"When dawn spreads its paintbrush on the plain, spilling purple... ," Sons of the Pioneers theme for TV show "Wagon Train." Dawn on the mythic Santa Fe Trail, New Mexico, looking toward Raton from Cimarron. -- Clarkphoto. A curmudgeon artist's musings melding metaphors and journalism, for readers in more than 150 countries.

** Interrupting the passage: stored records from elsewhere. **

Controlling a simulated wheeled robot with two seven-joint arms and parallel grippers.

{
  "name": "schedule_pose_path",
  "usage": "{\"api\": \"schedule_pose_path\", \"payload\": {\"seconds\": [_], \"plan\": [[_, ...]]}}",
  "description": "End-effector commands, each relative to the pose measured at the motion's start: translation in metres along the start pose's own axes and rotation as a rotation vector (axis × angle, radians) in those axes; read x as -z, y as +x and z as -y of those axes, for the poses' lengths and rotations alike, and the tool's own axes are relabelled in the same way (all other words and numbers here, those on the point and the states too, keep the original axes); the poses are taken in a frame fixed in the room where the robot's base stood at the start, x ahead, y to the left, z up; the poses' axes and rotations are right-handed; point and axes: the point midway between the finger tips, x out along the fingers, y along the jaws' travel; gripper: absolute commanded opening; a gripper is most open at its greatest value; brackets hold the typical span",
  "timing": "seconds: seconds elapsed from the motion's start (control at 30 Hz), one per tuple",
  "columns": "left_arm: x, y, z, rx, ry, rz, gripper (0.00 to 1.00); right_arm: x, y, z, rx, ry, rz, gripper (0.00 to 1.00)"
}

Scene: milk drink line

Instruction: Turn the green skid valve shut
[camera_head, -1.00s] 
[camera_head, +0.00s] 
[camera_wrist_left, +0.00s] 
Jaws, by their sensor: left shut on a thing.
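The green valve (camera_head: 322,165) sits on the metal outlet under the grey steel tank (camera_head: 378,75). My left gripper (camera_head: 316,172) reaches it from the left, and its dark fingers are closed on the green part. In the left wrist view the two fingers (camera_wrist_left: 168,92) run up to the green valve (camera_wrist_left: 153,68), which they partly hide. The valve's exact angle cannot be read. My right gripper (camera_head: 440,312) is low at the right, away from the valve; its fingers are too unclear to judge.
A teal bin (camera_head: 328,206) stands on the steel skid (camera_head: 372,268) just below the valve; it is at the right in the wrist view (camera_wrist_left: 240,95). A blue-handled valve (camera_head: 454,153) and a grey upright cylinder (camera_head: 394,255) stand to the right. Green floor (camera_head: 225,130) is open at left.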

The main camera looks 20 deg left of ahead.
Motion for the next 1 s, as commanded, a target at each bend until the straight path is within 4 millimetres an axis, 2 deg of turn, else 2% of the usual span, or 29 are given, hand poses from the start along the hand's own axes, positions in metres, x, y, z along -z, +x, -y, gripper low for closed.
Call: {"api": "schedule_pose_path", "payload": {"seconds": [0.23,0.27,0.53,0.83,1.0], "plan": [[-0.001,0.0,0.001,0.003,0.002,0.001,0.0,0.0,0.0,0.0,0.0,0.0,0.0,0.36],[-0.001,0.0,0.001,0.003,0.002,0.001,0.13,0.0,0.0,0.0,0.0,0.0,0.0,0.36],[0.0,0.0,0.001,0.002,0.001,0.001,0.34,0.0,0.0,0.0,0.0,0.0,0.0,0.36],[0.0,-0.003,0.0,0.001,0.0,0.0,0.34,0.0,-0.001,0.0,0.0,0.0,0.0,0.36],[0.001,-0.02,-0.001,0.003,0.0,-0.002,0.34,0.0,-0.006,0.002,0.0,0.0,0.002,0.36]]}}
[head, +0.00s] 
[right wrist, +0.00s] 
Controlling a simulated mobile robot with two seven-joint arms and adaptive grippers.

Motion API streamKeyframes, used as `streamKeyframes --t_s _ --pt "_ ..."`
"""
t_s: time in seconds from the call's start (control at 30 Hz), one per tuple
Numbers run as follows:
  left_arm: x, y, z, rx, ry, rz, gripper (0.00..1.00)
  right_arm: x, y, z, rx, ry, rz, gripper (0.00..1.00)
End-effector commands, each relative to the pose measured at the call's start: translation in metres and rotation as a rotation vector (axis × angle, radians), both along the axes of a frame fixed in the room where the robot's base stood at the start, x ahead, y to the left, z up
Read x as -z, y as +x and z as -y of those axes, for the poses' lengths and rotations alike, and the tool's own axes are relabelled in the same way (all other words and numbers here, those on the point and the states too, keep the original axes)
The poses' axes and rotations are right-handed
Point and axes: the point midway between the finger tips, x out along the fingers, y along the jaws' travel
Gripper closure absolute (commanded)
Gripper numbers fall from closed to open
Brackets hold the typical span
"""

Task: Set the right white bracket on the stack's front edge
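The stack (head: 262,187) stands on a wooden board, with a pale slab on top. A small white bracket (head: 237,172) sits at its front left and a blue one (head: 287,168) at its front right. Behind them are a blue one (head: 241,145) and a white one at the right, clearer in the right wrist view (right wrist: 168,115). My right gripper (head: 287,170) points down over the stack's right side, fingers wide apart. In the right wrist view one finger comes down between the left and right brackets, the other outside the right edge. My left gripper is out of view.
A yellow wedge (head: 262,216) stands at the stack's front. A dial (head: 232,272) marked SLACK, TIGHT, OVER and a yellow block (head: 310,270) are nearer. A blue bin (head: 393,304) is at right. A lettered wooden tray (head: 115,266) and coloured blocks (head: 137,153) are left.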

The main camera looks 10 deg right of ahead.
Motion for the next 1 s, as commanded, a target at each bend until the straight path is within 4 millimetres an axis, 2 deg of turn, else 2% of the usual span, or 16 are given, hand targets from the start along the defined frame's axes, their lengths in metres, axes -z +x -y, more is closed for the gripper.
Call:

Wednesday, September 4, 2013

Back roads journal--IV, mystery of curves

What's around the remote curve on unpaved  NM 120 in the Sangre de Cristos?
"Lonesome Road," two favorite songs, one from 1927 and another by James Taylor, are different, but still songs of introspection, of discovery, of haunting emotions.  They almost capture for me the mystery of traveling the back roads, but not quite. I like those that twist and turn, and those that cross the wide open stretches, the ones that stretch out to the horizon, and I love mystery around every curve, over every hill. 
"Deserted" NM 26, winding toward who knows what
New Mexico does that for me, taking roads I'd not traveled before, the roads less traveled, wondering what I'll see. I'm never disappointed.
Don't say the roads are deserted, because life teems along them, from small to large. On NM 26, around one curve,  I found three bucks calmly grazing at the side of the road. They didn't run. I rolled down my window and began taking photos, five feet away.  Velvet still on the antlers. They knew it wasn't hunting season.
I love the roadsigns that show curves ahead, telling you to slow down. they beckon with changes of geology, of more challenges and interest.













Yes, riders on horses in the middle of  the unpaved
"highway," NM 120.

















You can't get bored on straight stretches, because sooner of later, you're going to turn, sometimes abruptly.